I caught, this week, a few moments of the BBC Storyville on the Pussy Riot protesters who, following a protest in a Moscow Cathedral, were arrested and sentenced to prison terms. The show is available at
http://www.bbc.co.uk/i/p01hs5t8/
The programme had access to the court where, prior to the verdict being read out, the defendants were given a chance to have ‘the last word.’ Yekaterina Samutsevich read her statement in which she rejected the state’s accusation that she being anti-religious and instead claimed her protest was an attempt to take religion back from the cosy relationship between church and power that, she claimed, exists between Putin and the Orthodox Patriarchy. She attempted to lay claim to her religion as a religion of protest, even in the face of power. Samutsevich is now on probation. Two of the other members of the group are in prison. I don’t want enter into a conversation about the rights and wrongs of Putin or the Russian Criminal System, but there are two thoughts, and a plug, that this short piece – of a much longer and more complex story – drew me to share in this message.

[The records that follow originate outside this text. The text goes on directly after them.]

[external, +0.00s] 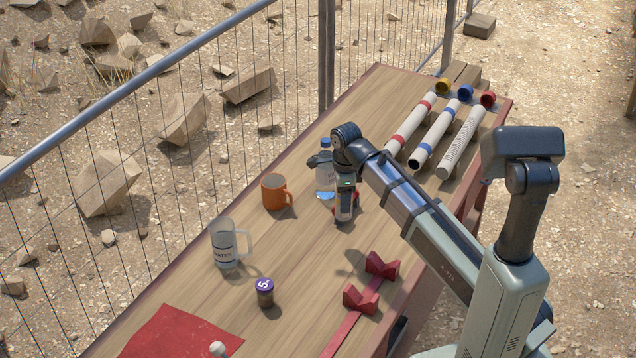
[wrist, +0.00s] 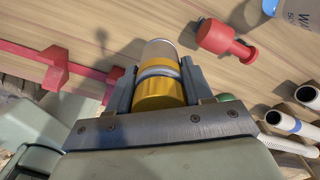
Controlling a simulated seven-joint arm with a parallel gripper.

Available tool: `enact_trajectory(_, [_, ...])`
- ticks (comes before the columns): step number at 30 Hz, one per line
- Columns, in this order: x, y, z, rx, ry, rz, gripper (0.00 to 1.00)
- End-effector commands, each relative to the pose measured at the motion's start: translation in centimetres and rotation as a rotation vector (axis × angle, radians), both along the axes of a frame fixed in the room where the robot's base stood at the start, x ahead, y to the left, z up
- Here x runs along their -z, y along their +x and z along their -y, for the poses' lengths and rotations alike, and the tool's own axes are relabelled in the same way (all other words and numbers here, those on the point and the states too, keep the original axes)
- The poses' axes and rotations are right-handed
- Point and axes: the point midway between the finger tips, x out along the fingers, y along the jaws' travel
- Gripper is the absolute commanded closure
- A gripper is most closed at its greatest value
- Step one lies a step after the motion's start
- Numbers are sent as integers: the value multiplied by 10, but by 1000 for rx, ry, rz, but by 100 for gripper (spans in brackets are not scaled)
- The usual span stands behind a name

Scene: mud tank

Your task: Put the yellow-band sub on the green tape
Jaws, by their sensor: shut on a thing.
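My gripper (wrist: 160,85) is shut on the yellow-band sub (wrist: 160,95), a short cylinder with yellow bands, a grey ring and a pale end. In the external view my gripper (external: 344,205) points down over the middle of the table; the arm and fingers hide most of the sub there. I cannot tell whether the sub touches the table. A small green patch (wrist: 228,98) shows beside the right finger in the wrist view, mostly hidden; I cannot tell whether it is the green tape. No green tape is clear in the external view.
Red V-blocks (external: 380,266), a clear mug (external: 224,245) and a purple-lidded jar (external: 265,293) are nearer the front. Banded tubes (external: 434,132) lie at the back right.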

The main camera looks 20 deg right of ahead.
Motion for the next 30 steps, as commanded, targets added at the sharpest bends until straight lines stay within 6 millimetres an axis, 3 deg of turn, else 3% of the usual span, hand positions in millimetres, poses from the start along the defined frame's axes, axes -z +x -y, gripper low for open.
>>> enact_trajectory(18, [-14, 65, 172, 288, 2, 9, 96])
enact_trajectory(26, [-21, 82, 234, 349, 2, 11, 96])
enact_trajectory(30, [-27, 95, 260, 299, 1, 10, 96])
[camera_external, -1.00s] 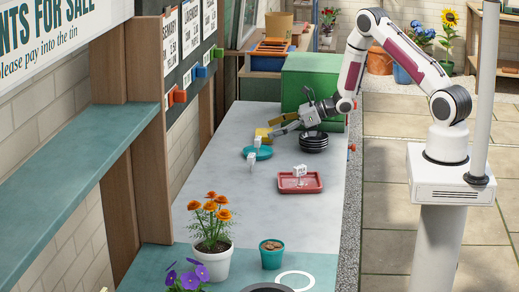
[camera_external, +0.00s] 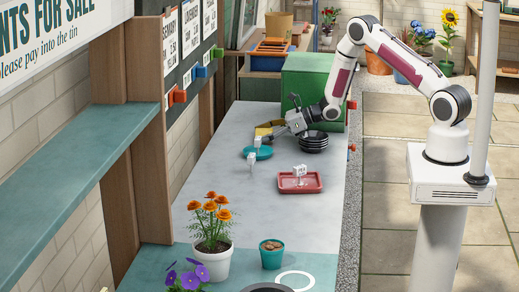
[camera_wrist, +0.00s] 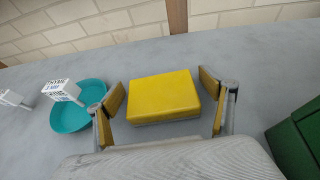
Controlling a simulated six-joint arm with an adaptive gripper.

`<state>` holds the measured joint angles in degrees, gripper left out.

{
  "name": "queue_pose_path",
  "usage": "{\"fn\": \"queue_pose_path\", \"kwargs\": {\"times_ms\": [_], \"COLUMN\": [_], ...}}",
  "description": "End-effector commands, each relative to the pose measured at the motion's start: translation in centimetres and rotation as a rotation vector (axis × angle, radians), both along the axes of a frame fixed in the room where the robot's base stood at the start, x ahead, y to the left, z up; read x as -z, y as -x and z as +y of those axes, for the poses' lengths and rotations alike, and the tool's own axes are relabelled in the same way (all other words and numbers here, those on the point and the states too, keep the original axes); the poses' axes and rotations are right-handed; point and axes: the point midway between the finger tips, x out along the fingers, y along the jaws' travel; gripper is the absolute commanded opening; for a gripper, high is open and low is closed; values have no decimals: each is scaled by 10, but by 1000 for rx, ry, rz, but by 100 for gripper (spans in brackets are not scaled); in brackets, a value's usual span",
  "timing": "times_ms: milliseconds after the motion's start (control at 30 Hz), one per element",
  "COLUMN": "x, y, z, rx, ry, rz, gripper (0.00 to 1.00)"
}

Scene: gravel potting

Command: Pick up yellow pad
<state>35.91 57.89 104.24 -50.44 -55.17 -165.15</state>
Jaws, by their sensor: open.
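The yellow pad (camera_wrist: 164,94) lies flat on the grey bench top, with a darker underside edge. In the external view the yellow pad (camera_external: 264,131) is partly hidden behind my gripper (camera_external: 290,117). In the wrist view my gripper (camera_wrist: 164,103) is open, with one finger to the left and one to the right of the pad. The pad is between the fingertips and not gripped. There is a gap on the left side; the right fingertip is close to the pad's edge, and I cannot tell if it touches.
A teal saucer (camera_wrist: 66,118) with a white label tag (camera_wrist: 62,90) is left of the left finger. A green box (camera_external: 309,85) stands close on the right. Stacked black saucers (camera_external: 314,143) are beside my gripper. A red tray (camera_external: 312,187) lies nearer the camera.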

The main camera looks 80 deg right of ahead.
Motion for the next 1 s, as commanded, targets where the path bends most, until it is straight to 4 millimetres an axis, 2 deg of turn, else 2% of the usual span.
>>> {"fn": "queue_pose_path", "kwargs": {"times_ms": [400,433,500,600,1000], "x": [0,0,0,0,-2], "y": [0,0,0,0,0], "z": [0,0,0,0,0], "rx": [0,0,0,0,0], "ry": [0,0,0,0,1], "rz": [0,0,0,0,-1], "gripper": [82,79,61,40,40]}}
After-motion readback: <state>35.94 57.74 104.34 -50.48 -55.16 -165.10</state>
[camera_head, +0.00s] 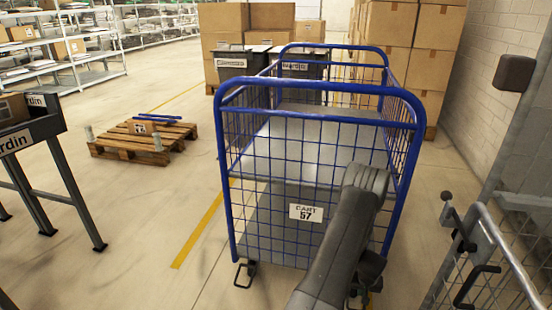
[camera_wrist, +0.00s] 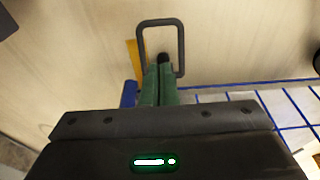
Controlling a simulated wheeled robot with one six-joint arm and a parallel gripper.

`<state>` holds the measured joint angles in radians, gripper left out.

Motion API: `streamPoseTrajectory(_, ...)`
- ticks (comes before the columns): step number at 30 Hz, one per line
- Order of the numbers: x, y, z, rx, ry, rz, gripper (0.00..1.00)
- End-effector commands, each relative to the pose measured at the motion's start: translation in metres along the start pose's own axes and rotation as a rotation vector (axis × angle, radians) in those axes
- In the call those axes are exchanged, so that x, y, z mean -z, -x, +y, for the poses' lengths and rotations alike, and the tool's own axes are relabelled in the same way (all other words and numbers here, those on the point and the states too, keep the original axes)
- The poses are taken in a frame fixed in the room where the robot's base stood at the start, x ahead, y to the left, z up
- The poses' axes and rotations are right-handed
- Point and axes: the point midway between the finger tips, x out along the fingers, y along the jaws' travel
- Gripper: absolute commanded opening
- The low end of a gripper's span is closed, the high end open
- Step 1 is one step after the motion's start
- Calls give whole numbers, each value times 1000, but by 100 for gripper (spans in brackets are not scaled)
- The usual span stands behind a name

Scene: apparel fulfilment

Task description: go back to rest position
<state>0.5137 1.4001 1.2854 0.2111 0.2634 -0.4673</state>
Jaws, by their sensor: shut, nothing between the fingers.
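My gripper (camera_wrist: 163,66) shows in the wrist view as two green fingers side by side, shut with nothing visible between them. A dark rectangular loop surrounds the fingertips in that picture; I cannot tell what it belongs to or whether it touches them. In the head view my dark arm reaches up in front of the blue wire cart, and my gripper cannot be made out there.
The blue cart (camera_head: 232,163), labelled 57, stands close ahead with empty-looking grey shelves. A wooden pallet (camera_head: 125,147) lies left of it. A metal cage (camera_head: 485,265) is close at the right. Stacked cartons (camera_head: 415,25) stand behind. Floor between pallet and cart is clear.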

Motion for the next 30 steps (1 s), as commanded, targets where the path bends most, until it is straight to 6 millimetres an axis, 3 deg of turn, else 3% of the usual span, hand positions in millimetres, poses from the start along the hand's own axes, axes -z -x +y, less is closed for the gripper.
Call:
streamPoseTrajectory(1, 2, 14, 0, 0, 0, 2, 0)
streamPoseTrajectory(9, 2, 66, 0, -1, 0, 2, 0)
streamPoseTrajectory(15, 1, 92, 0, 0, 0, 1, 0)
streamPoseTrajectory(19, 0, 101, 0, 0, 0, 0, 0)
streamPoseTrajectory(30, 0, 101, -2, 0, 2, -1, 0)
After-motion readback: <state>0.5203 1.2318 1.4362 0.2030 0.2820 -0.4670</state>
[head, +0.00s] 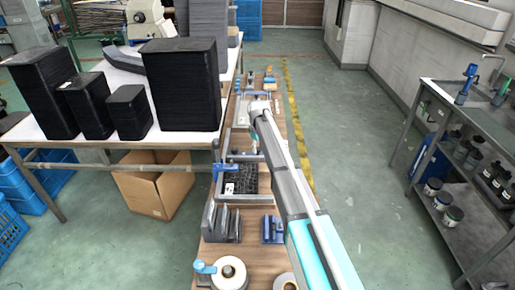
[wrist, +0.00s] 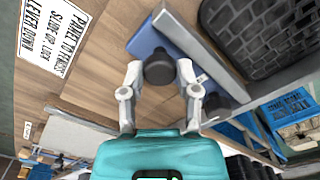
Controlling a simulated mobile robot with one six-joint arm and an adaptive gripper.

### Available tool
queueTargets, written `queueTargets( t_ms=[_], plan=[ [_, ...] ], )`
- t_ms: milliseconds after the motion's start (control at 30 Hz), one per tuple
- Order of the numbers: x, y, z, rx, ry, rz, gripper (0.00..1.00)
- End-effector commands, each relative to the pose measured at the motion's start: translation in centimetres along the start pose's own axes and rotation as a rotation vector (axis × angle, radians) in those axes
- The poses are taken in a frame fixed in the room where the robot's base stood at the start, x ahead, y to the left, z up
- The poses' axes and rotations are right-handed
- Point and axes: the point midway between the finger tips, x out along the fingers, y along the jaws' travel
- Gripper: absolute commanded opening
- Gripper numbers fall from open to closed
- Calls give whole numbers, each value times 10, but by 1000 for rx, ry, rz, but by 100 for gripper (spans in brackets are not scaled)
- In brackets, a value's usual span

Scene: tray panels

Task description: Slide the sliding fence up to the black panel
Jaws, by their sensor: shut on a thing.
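The sliding fence shows in the wrist view as a blue block with a long grey plate (wrist: 197,50) along one side. A round black knob (wrist: 159,70) stands on the blue block. My gripper (wrist: 160,73) is shut on this knob, with one finger on each side. The black panel (wrist: 262,38), with a ribbed face, lies beyond the grey plate at upper right. The plate's edge runs close to the panel; I cannot tell whether they touch. In the head view the black panel (head: 245,180) lies on the bench, and my arm partly hides the fence area.
A printed sign (wrist: 58,35) lies on the wooden bench in the wrist view. In the head view, a dark rack (head: 221,222), a small blue block (head: 272,230) and a tape roll (head: 229,273) stand on the near bench. Black stacks (head: 185,85) stand at left.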

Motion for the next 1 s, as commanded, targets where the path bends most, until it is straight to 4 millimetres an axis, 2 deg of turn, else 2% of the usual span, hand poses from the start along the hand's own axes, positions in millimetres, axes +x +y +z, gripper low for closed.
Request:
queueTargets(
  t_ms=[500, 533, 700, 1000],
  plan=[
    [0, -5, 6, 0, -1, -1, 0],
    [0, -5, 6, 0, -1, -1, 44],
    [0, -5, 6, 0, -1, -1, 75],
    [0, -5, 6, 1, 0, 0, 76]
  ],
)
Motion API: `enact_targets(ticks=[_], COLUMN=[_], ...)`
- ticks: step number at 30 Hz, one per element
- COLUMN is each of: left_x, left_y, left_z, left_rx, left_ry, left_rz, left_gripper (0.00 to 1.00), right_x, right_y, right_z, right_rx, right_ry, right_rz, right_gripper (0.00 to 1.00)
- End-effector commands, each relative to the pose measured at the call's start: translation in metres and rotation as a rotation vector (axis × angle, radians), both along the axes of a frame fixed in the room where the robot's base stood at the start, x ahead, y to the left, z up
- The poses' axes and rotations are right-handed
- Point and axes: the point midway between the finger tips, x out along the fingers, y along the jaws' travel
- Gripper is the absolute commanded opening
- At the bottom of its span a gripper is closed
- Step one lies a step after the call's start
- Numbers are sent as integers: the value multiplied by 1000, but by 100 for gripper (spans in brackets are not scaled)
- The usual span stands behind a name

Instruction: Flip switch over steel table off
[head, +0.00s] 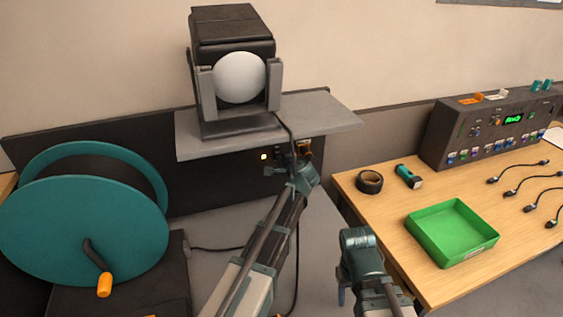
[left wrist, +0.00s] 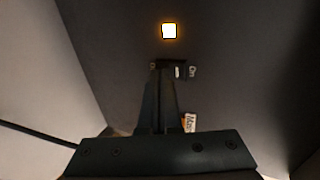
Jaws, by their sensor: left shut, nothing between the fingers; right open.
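The grey steel table (head: 215,228) lies below the panel. My right gripper (head: 360,252) is open, low near the wooden table, its fingers mostly hidden.
A lamp (head: 238,78) stands on the grey shelf (head: 335,112) above the panel. A teal cable reel (head: 75,235) stands at left. The wooden table (head: 390,245) at right holds a green tray (head: 474,260), black tape (head: 369,181), several cables and a control box (head: 440,140).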

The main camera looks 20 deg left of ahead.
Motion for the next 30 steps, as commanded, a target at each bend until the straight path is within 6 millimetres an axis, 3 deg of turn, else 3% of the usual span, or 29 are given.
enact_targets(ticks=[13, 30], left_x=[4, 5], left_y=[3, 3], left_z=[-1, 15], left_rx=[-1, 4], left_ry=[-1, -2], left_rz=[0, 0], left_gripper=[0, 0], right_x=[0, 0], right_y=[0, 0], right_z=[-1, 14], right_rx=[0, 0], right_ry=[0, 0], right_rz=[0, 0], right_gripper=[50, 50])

This week’s Parasha contains what is, for me, the greatest moment in Abraham’s extraordinary Biblical journey. God tells Abraham that Sodom and Gemorah are to be destroyed for their iniquity, and Abraham protests. Abraham stands up in the face of power and rails against it. That’s very dangerous, it’s also very Jewish. ‘Shall not the judge of all the earth not do justly?’ demands Abraham. It is the origin of the prophetic voice in Judaism. It’s a response that drives every subsequent Jewish engagement with the inequitable abuse of power by any person, any government and even our deity. Any religion that claims the Hebrew Bible as a source must acknowledge this revolutionary aspect of religion, this refusal to accept that which is wrong.
I know this not only because of Abraham and this week’s Parasha, but also because I’ve read the Prophets. The willingness to stand before might and expose hypocrisy runs right through Isaiah, Jeremiah, Hosea and on the list goes. This is what makes the prophets so vital and necessary – again especially for anyone who wishes to claim these moral heroes as part of a spiritual and cultural heritage.
And here comes the plug. This Monday I’m going to try and share the entire Hebrew Bible as part of my series on ‘The Sources’ (8-9pm at New London). I want us to know what it means to be People of the Book, I want us to feel an ownership of this Prophetic language; we should know where it comes from and we should feel it’s part of who we are and how we engage with the iniquities of our own age. Feeling a part of our Torah-heritage should strengthen our willingness to engage and our insight into in the complex contemporary stories that populate our front pages, in-tray’s and attention. It should make us better Jews and better human beings. This is why it is worth coming to know more about our Sources.